Charest triggered what organizers called, in an explicit reference to the Arab revolutions of the year before, Printemps Érable, or the Maple Spring. All of Quebec seemed to join the rebellion. Nearly everyone donned a felt red square, which symbolized how tuition increases would trap students in debt.
Hoping to broaden struggle beyond students, CLASSE called for a social strike against the government. But the unions, which represent 40 percent of the province's workers, balked. Nevertheless, the student revolt threw the Liberal government into crisis. Charest called off the Spring 2012 semester to undercut the strike and announced a snap election as a referendum on the student revolt.
He hoped a "silent majority" would return the Liberals to government with a mandate to crush CLASSE. Instead, voters kicked out the Liberals, handing them one of their worst defeats in their history. Charest himself lost re-election. The Parti Québécois (PQ), which postured as an ally of the movement, won the election, established a minority government and put a stop to Charest's tuition increases.
THE NEW government led by Premier Pauline Marois, however, betrayed popular expectations. She continued the neoliberal policies of the Liberal Party, including its Plan Nord's plunder of natural resources in Quebec's north. Faced with slipping approval ratings, Marois turned to the right and pushed the Islamophobic Quebec Charter of Values, which would have prevented public employees from wearing religious symbols--in particular, Muslim veils, but also Sikh turbans and Jewish yarmulkes.
Marois' right turn backfired. She was forced to call an election in spring 2014, which the PQ lost, likewise in one of its worst defeats ever. While a new left-wing party, Québec Solidaire, increased its vote, the Liberals capitalized on the PQ's disastrous policies, returning to power just 18 months after it was chased from office.
The new Premier Philipe Couillard had campaigned against Marois' independence rhetoric, bigotry and fiscal mismanagement, which he argued weakened Quebec's businesses. Once in power, Couillard escalated neoliberal austerity.
"Quebec's approach austerity is currently the third-most severe in the world, ahead of all European nations," reports Rabble.ca's David Gray-Donald. "It will affect Quebec's strong public programs related to education, health care, environmental protection, welfare, day care and culture, to name a few."
The Liberals have yet again provoked students into action. ASSÉ initiated an anti-austerity campaign in the fall of 2014 and helped organize a student strike of some 80,000 last Halloween, accompanied by a mass march in Montreal under the name "L'austerité est une histoire d'horreur" (Austerity: a horror story).
A network of activists formed Printemps 2015 to agitate among student unions for them to strike, this time not only against tuition increases, but also against the Liberal Party's austerity and environmentally destructive development policies. They called for a "Popular Protest Against Austerity and the Petro Economy" in Montreal on March 21. Some 10,000 people turned out and marched without a permit.
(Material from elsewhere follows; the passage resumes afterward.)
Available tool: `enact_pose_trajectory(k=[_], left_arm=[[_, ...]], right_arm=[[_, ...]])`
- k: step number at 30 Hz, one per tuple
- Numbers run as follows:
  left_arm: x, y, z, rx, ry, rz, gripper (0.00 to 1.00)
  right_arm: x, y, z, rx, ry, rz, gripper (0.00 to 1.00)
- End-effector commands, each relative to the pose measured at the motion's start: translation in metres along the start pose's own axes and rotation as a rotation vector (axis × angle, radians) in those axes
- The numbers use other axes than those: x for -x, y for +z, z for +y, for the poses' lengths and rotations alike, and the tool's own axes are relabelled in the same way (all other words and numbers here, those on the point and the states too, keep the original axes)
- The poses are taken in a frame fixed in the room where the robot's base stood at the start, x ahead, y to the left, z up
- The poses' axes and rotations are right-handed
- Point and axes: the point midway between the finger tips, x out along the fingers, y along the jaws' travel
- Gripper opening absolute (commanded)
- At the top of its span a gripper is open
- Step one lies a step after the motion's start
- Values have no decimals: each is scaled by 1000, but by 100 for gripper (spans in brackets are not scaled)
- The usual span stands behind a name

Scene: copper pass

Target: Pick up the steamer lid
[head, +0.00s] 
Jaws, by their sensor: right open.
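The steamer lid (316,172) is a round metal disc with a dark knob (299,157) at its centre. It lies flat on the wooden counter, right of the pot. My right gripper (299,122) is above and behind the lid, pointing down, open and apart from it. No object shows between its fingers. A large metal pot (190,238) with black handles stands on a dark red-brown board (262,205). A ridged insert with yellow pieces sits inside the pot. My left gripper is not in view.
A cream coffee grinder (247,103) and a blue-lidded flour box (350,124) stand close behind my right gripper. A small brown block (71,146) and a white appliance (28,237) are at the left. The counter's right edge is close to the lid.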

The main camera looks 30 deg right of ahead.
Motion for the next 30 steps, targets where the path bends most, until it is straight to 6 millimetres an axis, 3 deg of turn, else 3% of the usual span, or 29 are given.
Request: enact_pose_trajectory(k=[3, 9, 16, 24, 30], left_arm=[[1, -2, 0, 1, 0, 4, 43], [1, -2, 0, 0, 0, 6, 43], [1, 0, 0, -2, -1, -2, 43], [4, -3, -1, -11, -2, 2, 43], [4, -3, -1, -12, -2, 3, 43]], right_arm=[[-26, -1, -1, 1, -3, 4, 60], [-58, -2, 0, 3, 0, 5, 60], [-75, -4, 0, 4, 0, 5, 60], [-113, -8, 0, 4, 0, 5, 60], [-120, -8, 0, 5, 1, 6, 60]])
On the Monday two days later, 60,000 of ASSÉ's membership went on strike. But this spring's student strikes aren't unlimited. Instead, ASSÉ's general assemblies have voted to go out for one day or a week. As in 2012, activists have also begun organizing unpermitted night marches in Montreal and elsewhere to draw wider layers of society into the struggle.
ASSÉ produced a blistering critique of Couillard's budget, titled "Who Benefits from Austerity?" The Red Hand Coalition, which unites over 80 community organizations, has produced an alternative budget, called "$10 Billion of Solutions." Their proposal overcomes the province's deficit by taxing the rich and putting workers, students and the environment before profit.
FEARING A new Maple Spring, Couillard has responded with police repression even worse than in 2012. The cops, despite being faced with their own budget cuts, have followed orders, surrounding and kettling protesters even before they march, unleashing police attack dogs for the first time and beating the demonstrators mercilessly.
One of CLASSE's spokespeople from the 2012 strike, Gabriel Nadeau-Dubois, condemned Quebec's rulers and media for egging on the cops, writing:
The airwaves of the capital region carry the message that it is imperative that "the Quebec government request the enforcement of the War Measures Act and that the army take over Quebec." On the same station a few days prior, it was declared that "the government should pass an anticipatory special law. To warn people that if there are troublemakers, we'll get them right away. We'll shoot if necessary."
University administrators have followed the example of the government. For example, Université du Quebéc a Montréal (UQAM), despite its supposed budgetary crisis, has hired a new police firm to spy on student activists, at a cost of $500,000 a year. It has also expelled nine student activists.
The student movement meanwhile aims to flex its muscle. Activists have again called for a social strike on May 1, hoping to draw in unions, shut down the province and reverse the government's austerity policies. The April 2 march will test the capacity of the movement to detonate struggle on the scale of 2012.
"April 2 will be a huge day," ASSÉ spokesperson Camille Godbout said. "After April 2, many general assemblies will happen and from there students will decide whether we'll have another action plan." ASSÉ will be holding a special congress this weekend to assess the movement and decide whether to agitate for an indefinite strike.
Amid this new wave of student struggle, Quebec's climate activists have called the Act on Climate March in Quebec City on April 11 to protest Canada's provincial premiers, who will be gathering at yet another do-nothing climate summit.
All of this agitation shows that the dynamic of struggle triggered by 2012's Maple Spring is not over. Whether it will reach the heights of three years ago and bring down the government remains to be seen. Regardless, Quebec's new generation of radicals is setting an example for the rest of North America for how to stand up and fight austerity.